Ну, а уж коль я все-таки решился этот разговор начать, не мог же я его свести к одному Галичу! Хоть коротко, но надо было все-таки сказать о главном: о том, про что эта книга, и как я к этому – главному в ней – отношусь.
Начал я с признания, что по мере того как я терпеливо листал страницы этой книги, обещавшей стать сенсацией, интерес мой к этому новому сочинению классика угасал, а на смену ему приходили совсем другие чувства: грусть, горечь, стыд. Главным образом стыд. Стыдно было от сознания, что так низко уронил себя человек, которого вот уже сколько лет называют совестью нации, совестью России.

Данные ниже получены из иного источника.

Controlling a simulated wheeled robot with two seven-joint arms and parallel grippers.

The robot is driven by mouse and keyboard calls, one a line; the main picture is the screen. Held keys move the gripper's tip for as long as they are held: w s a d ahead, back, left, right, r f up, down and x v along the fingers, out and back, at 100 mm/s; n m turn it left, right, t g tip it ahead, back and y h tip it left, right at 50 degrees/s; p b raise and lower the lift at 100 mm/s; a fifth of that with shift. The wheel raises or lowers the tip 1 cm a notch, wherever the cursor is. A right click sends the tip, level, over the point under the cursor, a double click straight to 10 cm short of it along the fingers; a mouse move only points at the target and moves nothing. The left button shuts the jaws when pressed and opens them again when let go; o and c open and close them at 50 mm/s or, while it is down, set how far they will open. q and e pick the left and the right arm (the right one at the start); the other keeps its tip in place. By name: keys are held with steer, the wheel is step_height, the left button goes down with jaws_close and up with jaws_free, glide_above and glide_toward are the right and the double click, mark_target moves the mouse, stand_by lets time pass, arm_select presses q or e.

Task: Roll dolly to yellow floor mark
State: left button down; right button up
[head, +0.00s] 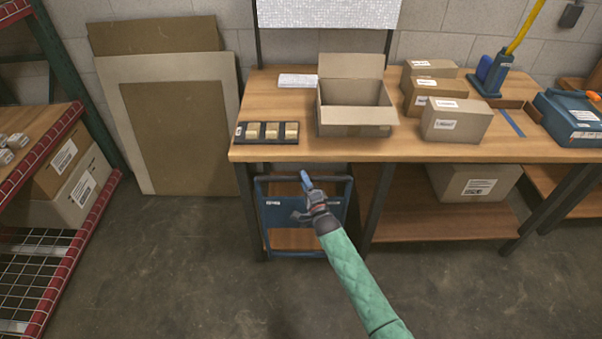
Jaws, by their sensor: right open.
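A blue framed item, which looks like the dolly (278,217), stands upright at the front left of the workbench. Its top bar is just below the tabletop edge, and its wheels cannot be made out. My right gripper (307,184) is in front of its upper part, open, with my green-sleeved arm coming from the lower right. I cannot tell whether the fingers touch the frame. My arm hides part of the blue panel. No yellow floor mark is in view. My left gripper is not in view.
The workbench (480,148) holds an open carton (356,116), closed boxes (455,122) and a dark tray (240,141). Flat cardboard sheets (180,130) lean on the wall. A red-edged rack (62,275) stands at left. The grey floor between rack and bench is clear.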

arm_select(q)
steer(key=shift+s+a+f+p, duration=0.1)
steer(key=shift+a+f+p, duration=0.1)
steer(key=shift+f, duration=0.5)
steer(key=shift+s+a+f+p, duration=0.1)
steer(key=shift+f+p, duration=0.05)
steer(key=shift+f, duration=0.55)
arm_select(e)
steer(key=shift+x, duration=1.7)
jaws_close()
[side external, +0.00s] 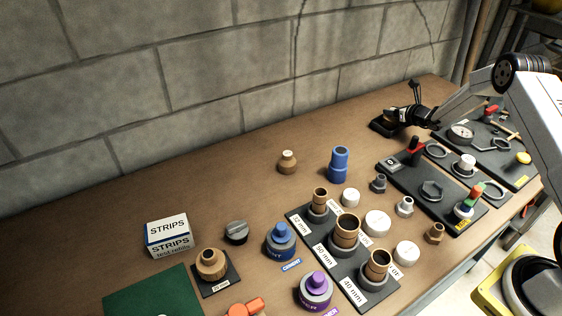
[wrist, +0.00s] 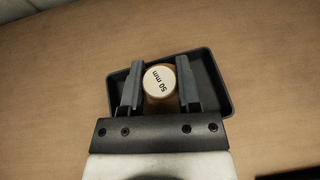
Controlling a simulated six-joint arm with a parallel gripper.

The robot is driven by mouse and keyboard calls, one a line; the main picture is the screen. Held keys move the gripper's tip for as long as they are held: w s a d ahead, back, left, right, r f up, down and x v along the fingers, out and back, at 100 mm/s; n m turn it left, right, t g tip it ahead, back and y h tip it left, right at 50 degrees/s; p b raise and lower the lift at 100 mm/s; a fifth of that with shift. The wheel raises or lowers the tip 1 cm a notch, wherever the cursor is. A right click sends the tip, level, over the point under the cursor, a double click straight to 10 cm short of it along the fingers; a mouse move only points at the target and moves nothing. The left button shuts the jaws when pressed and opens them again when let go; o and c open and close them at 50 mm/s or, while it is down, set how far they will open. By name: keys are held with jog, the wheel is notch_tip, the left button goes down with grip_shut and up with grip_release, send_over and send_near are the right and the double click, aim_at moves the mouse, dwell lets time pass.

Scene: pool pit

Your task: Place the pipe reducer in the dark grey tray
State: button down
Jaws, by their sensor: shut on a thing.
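A brown pipe reducer (wrist: 160,82) with a round white top marked "50 mm" sits between the fingers of my gripper (wrist: 160,68) in the wrist view. The fingers are shut on its two sides. The dark grey tray (wrist: 209,68) is directly beneath and around it in that view. In the side view my gripper (side external: 394,113) is at the far end of the bench, over the small tray (side external: 377,126). Whether the reducer touches the tray floor I cannot tell.
A similar brown fitting (side external: 287,163) and a blue coupling (side external: 339,165) stand on the bench to the left. A dark board with a red-handled valve (side external: 415,146) lies in front of the tray. The bench along the wall is clear.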

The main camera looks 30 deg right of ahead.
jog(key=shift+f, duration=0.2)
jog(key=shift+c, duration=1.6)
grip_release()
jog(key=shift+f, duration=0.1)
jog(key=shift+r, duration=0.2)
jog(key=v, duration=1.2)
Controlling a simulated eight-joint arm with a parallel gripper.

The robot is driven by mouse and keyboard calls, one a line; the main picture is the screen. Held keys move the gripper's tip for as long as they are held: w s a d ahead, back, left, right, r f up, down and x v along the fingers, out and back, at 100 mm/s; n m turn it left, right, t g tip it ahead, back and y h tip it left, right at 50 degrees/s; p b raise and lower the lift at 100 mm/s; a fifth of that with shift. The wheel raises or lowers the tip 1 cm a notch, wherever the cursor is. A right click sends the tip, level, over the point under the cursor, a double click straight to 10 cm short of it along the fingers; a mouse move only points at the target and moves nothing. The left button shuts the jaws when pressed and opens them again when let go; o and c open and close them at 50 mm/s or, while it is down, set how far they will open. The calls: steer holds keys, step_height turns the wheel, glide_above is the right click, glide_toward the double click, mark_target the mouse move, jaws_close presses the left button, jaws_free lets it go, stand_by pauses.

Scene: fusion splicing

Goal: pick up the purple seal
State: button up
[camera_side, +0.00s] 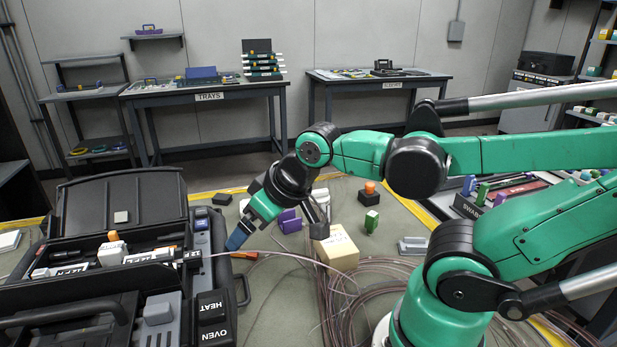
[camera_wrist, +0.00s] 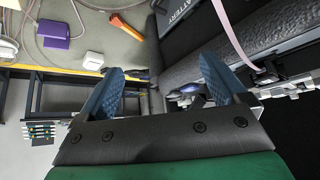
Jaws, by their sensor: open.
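My gripper (camera_side: 238,238) is tilted down beside the right edge of the black splicer case (camera_side: 130,305). In the wrist view its two blue ribbed fingers (camera_wrist: 163,72) are spread apart with nothing between them. A purple block (camera_side: 290,221) stands on the green mat to the right of the gripper in the side view, partly behind my wrist. A purple block also shows at the upper left of the wrist view (camera_wrist: 56,33), apart from the fingers. I cannot tell which of these is the seal.
A pale fibre (camera_side: 285,254) runs from the case across the mat toward coiled cable (camera_side: 385,285). A tan box (camera_side: 338,249), a green block (camera_side: 371,222) and an orange tool (camera_wrist: 127,26) lie around. The case's open lid (camera_side: 120,205) stands behind its work area.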

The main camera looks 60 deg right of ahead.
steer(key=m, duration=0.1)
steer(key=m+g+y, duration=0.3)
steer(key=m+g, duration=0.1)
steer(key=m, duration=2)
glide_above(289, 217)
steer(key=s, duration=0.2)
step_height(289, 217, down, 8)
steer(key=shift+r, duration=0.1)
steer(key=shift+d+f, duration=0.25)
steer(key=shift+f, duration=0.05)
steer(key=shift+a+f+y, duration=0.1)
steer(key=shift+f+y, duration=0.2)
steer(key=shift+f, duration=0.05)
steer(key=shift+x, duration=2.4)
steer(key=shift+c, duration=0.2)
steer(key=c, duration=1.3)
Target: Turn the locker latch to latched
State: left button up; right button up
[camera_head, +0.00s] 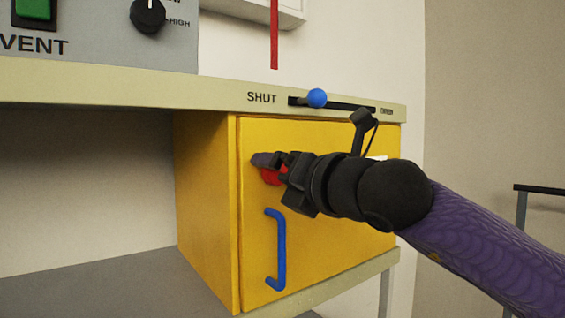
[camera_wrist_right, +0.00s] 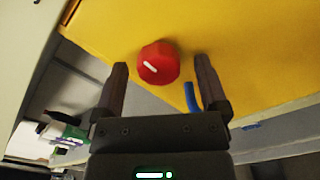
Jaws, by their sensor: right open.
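The yellow locker (camera_head: 340,240) sits under the bench top, its door closed. Its latch is a red round knob (camera_wrist_right: 158,63) with a white mark line on the upper left of the door; in the head view the red knob (camera_head: 271,176) is partly hidden by my right gripper. My right gripper (camera_head: 268,162) is at the knob. In the right wrist view the open fingers (camera_wrist_right: 160,85) stand on either side of the knob, with gaps visible; I cannot tell whether they touch it. My left gripper is not in view.
A blue handle (camera_head: 280,250) stands out from the door below the knob. Above, a slider with a blue ball (camera_head: 316,98) runs along the bench edge (camera_head: 150,90), near SHUT. A grey panel (camera_head: 110,35) with a black dial stands on top. Open space lies left of the locker.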

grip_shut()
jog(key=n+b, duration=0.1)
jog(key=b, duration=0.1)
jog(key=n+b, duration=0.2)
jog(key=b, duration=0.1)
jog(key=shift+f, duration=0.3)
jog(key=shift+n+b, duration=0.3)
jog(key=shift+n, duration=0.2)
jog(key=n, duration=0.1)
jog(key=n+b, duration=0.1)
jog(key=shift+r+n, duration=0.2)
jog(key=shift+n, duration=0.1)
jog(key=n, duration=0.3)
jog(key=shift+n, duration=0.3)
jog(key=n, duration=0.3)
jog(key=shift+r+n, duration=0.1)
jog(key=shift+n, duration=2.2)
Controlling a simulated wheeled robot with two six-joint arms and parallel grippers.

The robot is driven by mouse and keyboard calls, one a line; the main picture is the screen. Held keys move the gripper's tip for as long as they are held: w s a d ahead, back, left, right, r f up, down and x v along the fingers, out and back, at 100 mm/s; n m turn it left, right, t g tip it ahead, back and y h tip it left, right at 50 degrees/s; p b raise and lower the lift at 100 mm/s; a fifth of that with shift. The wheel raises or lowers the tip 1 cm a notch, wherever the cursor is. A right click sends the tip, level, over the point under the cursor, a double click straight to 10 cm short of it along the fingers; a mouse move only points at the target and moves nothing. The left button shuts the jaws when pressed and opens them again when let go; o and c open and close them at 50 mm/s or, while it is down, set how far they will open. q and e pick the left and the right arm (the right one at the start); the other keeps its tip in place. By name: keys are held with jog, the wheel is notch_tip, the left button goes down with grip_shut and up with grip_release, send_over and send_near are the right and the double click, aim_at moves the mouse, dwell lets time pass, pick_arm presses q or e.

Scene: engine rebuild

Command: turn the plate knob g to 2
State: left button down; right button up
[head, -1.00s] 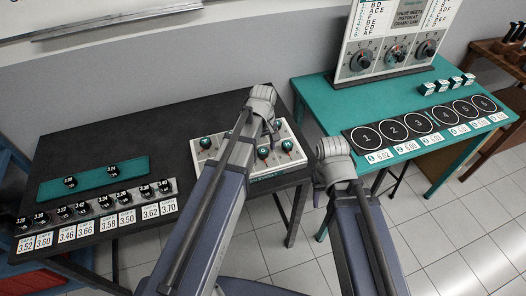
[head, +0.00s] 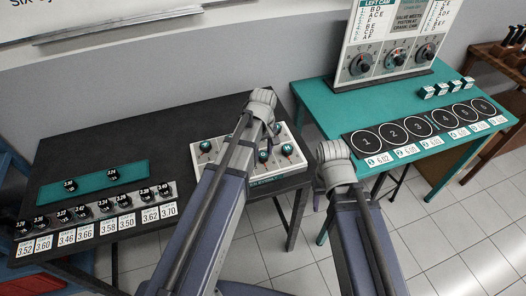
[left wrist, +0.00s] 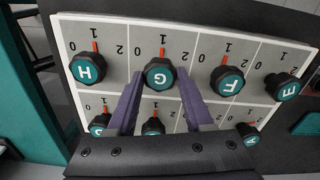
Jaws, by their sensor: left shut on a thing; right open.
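The knob plate (head: 211,177) is a pale panel on the dark table, partly hidden by my left arm in the head view. In the left wrist view it (left wrist: 208,47) carries two rows of dark knobs with teal caps. Knob G (left wrist: 160,74) is in the upper row between knobs H (left wrist: 87,69) and F (left wrist: 227,80); its red mark lines up with 1. My left gripper (left wrist: 160,88) is shut on knob G, one finger on each side. In the head view its fingers are largely hidden. My right gripper (head: 333,160) is open, apart from both tables' objects; its fingertips are hard to see.
The dark table (head: 110,155) also holds a teal strip (head: 94,187) and a row of black parts with number cards at left. A teal table (head: 312,93) at right holds a dial board (head: 385,40), a black strip of numbered circles (head: 378,142) and small boxes.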

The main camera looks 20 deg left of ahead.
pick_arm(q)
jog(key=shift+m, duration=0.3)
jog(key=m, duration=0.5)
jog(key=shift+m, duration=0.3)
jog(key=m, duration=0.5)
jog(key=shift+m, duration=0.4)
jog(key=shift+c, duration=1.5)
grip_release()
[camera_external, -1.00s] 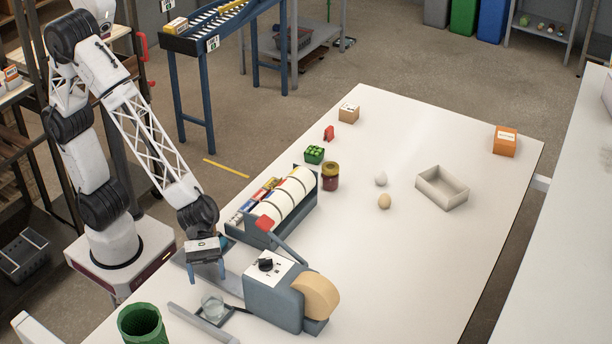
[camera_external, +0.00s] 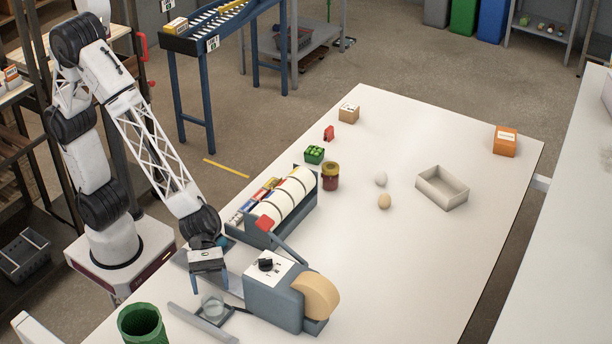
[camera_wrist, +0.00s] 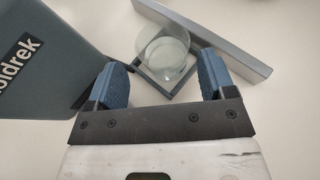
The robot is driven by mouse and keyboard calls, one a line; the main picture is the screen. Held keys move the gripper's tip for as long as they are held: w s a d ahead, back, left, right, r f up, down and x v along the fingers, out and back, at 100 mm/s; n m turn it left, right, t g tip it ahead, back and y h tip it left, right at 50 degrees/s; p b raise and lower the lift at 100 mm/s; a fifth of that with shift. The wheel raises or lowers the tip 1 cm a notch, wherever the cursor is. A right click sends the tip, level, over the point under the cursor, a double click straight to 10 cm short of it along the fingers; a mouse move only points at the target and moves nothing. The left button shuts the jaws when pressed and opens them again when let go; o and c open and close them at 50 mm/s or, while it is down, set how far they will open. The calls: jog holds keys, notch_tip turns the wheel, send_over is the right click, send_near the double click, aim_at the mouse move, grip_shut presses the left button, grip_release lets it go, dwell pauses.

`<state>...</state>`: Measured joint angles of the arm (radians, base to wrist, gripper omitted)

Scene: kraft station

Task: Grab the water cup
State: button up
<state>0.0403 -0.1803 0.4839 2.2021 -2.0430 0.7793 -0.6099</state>
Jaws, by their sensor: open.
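The water cup (camera_external: 213,306) is a clear glass standing on a small dark square tray (camera_external: 229,321) near the front left of the table. In the wrist view the cup (camera_wrist: 163,52) lies ahead of the fingertips, roughly centred between them, on the square frame (camera_wrist: 172,92). My gripper (camera_external: 209,288) is above and just behind the cup in the external view. In the wrist view my gripper (camera_wrist: 162,80) has its two blue fingers spread wide with nothing between them. I cannot tell whether the fingers touch the cup; they appear apart from it.
A grey tape dispenser (camera_external: 275,291) with a tan roll stands right of the cup, close to my gripper. A grey bar (camera_external: 200,322) lies beside the cup. A green cylinder (camera_external: 142,324) stands at the left. The table's right side is mostly clear.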

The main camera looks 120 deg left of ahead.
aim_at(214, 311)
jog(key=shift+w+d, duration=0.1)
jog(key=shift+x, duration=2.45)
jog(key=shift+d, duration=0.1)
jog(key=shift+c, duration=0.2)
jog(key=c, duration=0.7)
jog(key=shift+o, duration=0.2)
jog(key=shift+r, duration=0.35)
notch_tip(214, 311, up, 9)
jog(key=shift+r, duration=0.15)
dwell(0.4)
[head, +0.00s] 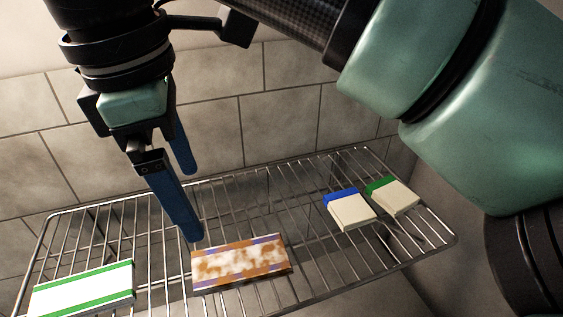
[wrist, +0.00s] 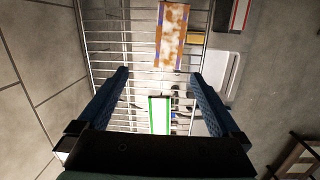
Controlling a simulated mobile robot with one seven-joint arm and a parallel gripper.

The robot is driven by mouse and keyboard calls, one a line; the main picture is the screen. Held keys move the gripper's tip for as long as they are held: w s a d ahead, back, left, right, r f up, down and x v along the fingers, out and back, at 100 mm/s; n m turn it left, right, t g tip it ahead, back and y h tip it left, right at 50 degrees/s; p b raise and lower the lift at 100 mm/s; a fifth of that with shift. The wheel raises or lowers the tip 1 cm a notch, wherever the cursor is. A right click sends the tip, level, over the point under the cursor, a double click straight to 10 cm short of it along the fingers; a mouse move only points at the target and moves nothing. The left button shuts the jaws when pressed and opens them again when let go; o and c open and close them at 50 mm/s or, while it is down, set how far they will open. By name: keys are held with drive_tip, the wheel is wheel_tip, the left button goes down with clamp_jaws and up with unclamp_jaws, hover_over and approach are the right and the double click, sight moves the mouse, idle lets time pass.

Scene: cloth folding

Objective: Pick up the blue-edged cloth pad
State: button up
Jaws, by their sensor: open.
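A white pad with a blue edge (head: 350,209) lies on the right part of the wire rack, beside a white pad with a green edge (head: 393,196). I cannot make it out in the wrist view. My gripper (head: 192,204) is open and empty, above the rack to the left of the blue-edged pad. Its fingers point down near a brown-stained pad with purple stripes (head: 240,263).
The wire rack (head: 405,265) has bare wires between the pads. The green-striped pad (head: 82,288) lies at its left end. A tiled wall (head: 285,95) stands behind. Below the rack, the wrist view shows a pale tray (wrist: 219,80) and a red-edged item (wrist: 239,14).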

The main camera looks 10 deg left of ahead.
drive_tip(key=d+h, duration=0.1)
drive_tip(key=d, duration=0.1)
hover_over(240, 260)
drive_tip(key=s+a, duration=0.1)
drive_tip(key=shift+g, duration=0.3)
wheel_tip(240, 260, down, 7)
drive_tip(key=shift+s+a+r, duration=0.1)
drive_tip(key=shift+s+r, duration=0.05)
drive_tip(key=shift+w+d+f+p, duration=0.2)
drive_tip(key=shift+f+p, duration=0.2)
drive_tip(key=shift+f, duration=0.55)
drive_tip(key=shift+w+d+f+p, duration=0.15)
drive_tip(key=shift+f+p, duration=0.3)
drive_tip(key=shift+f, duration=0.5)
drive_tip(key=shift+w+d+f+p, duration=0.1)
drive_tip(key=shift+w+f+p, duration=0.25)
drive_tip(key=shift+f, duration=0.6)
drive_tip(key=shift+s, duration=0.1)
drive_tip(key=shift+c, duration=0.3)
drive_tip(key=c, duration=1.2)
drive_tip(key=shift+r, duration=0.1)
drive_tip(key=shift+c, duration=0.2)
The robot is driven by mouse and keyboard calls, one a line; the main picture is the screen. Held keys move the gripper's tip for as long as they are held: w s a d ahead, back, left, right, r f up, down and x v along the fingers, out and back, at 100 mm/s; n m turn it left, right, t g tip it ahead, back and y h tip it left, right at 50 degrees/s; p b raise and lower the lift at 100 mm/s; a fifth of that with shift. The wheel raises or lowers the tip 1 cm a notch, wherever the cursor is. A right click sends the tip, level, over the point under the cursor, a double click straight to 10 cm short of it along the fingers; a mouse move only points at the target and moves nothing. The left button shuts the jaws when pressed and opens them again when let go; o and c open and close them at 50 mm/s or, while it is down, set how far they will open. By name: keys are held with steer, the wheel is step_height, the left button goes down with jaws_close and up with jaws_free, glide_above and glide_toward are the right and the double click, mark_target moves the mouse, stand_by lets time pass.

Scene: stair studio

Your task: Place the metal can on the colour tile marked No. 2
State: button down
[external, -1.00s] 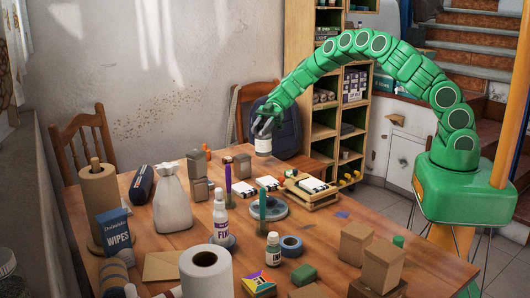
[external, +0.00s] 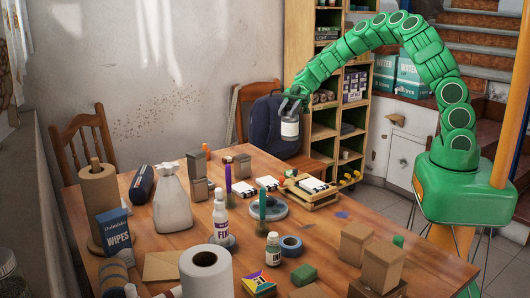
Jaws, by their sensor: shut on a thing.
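My gripper (external: 291,108) is shut on a metal can (external: 290,131), a small cylinder with a pale label and a dark lower band. The can hangs upright in the air beyond the back right part of the table, in front of a dark blue backpack.
A grey round dish (external: 268,209) with a green upright piece stands in front of the tiles. A purple upright marker (external: 228,178), a white bottle (external: 220,218) and grey blocks (external: 197,176) stand to the left. Cardboard boxes (external: 355,243) occupy the front right. The backpack (external: 266,122) is behind the table.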

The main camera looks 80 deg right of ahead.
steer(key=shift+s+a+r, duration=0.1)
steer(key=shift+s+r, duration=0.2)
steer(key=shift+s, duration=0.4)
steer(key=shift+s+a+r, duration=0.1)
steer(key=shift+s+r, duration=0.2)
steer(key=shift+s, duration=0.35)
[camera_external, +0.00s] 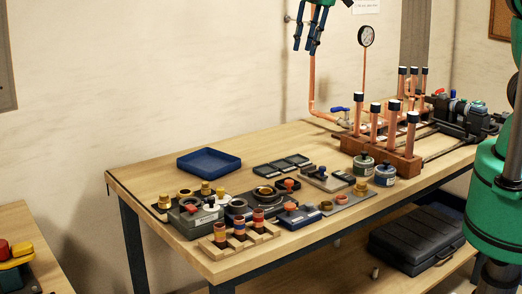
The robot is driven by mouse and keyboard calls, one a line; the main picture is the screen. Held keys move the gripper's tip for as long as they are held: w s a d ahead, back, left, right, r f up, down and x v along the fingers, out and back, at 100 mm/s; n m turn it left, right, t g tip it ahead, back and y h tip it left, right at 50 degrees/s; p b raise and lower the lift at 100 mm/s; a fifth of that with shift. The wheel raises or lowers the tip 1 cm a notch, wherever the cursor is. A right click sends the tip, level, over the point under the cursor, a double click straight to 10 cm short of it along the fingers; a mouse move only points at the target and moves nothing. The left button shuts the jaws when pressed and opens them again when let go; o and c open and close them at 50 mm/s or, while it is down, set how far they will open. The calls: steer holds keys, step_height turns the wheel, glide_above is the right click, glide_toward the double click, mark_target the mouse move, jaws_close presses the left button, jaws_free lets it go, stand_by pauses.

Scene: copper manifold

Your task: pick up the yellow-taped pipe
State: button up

А потом я напомнил своим слушателям знаменитое стихотворение Бориса Слуцкого – «Про евреев»:
Евреи хлеба не сеют.
Евреи в лавках торгуют,
Евреи раньше лысеют,
Евреи больше воруют.
Евреи – люди лихие,
Они – солдаты плохие:
Иван воюет в окопе,
Абрам торгует в рабкопе.
Я всё это слышал с детства,
Скоро совсем постарею,
Но всё никуда не деться
От крика: «Евреи, евреи!»
Дочитав это стихотворение до конца, я сказал, что горькая ирония этих стихотворных строк, к сожалению, нисколько не устарела. А теперь вот – даже обрела новое звучание, новую силу. Потому что всё это, звучавшее раньше из подворотен, шепотком, сквозь зубы, теперь сказано громко, вслух, и не кем-нибудь, а человеком, к голосу которого – по инерции – привыкли прислушиваться ещё многие.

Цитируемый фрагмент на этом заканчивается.